Una sombra pasó por mi jardín.
Me asomé a la ventana y allí estaba.
Magnífico.
Con su plumaje azulado, su pecho altivo, como
de terciopelo bordado con hilos dorados; su larga cola.
Me miró con sus ojos rojos, como rubíes de
Birmania.
Yo me quedé extasiada e inmóvil, detrás del
cristal, cual estatua de mármol.
Como esa piedra noble donde se apoyan todas mis
fragilidades.
Es el Halcón Peregrino.
Un ave viajera que recorre distancias inmensas.
Dijo un famoso escritor cuyo nombre no viene a
mi mente, que si un ave pasa por tu ventana mientras escribes, ese pájaro se
convierte en parte de tu historia.
Su visita duró pocos minutos.
En breve desplegó sus alas, majestuosamente, y continuó su peregrinar.

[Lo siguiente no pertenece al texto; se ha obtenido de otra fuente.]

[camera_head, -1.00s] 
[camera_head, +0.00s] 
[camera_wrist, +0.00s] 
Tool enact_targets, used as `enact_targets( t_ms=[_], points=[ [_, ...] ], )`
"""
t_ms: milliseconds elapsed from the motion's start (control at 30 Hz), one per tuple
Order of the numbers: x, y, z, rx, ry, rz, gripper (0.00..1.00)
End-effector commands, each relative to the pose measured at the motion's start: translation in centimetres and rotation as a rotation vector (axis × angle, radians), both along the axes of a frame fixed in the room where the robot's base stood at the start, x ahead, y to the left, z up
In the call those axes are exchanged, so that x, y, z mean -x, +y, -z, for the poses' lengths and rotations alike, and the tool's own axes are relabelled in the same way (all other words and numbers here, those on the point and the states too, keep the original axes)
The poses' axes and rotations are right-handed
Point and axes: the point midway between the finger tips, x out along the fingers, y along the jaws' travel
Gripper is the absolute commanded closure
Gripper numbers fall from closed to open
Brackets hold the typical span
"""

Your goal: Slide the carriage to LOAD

En su efímero paso, me regaló sus colores, su solemnidad y me trajo un
mensaje.
Yo me quedé parada un rato frente a la ventana
en un momento de infinita concentración y quietud, y por primera vez me fijé en
mi reflejo.
Mi cuerpo traslúcido pintado de árboles, de río,
nubes y colores de la tarde, y alrededor mi imagen de vidrio, mis objetos
cotidianos.
Un patito de goma. Unos tacos de madera.
Un hipopótamo egipcio.
Un águila, un torito, una llama, un jaguar, un
camello, un oso polar, un león de jade, un caleidoscopio.
Ese otro jardín, el de mi casa, objetos amorosos
que Su piel alguna vez rozó, reflejados dentro y alrededor de mi cuerpo de cristal.

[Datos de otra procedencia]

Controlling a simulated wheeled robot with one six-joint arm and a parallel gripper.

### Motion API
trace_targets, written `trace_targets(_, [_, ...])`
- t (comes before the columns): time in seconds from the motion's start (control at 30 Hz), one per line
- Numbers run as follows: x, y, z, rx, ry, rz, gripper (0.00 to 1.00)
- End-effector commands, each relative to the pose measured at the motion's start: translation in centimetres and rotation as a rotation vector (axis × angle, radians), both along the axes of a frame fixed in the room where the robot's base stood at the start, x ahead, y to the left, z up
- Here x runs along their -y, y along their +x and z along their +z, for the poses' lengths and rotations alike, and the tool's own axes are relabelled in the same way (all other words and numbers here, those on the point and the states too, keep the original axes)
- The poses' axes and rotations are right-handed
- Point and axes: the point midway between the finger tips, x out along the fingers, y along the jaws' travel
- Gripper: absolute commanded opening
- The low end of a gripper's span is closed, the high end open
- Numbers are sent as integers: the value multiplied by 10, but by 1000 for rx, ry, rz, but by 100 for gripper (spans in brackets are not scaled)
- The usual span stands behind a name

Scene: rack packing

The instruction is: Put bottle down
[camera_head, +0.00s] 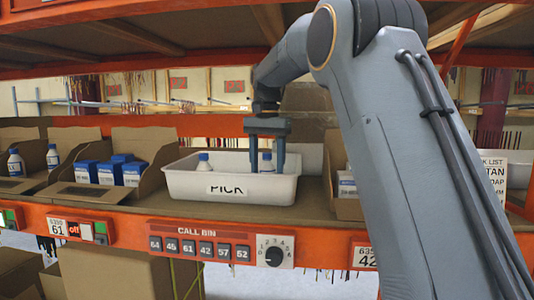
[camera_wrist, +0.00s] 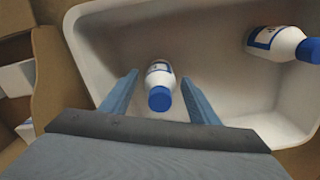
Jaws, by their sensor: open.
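A white tote marked PICK (camera_head: 230,186) stands on the shelf. My gripper (camera_head: 267,160) reaches down into it from above, with its two fingers apart. A white bottle with a blue cap (camera_head: 266,167) stands between the fingers, its lower part hidden by the tote wall. In the wrist view this bottle (camera_wrist: 160,78) is between the open fingers (camera_wrist: 160,76), with a gap showing on each side. A second blue-capped bottle (camera_head: 204,165) is at the left in the tote. It also shows at the upper right of the wrist view (camera_wrist: 275,40).
Open cardboard boxes flank the tote. One holds blue-and-white cartons (camera_head: 110,170), the far left one holds bottles (camera_head: 15,162), and the right one holds white cartons (camera_head: 346,186). An orange shelf beam (camera_head: 130,228) runs in front; another shelf is overhead. Tote floor between the bottles is clear.

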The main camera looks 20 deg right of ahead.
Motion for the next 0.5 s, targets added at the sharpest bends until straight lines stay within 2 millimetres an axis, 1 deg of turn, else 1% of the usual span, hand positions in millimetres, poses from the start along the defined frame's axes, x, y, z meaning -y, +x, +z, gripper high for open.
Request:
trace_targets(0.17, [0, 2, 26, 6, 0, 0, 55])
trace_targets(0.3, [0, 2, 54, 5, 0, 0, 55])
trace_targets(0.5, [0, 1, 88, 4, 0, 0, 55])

Mi reflejo, mis recuerdos, mi historia.
Mi peregrinar que continúa, con y sin Él,
por esta, mi particular Ruta de la Seda.
Y, en fin, después de esta experiencia fugaz detrás
y dentro del cristal, regresé a lo mundano.
Me serví una copa de vino, me senté en mi
Punto Fijo (así llamaba mi mamá a su poltrona y ahora yo a la mía) a disfrutar este
gran telegrama celestial que me trajo el Halcón Peregrino y también para celebrar
que este es mi Post número 350. ¡Salud!
Gracias a mis escasos pero consecuentes,
amables y atentos lectores. Siempre agradecida por su presencia en mis líneas.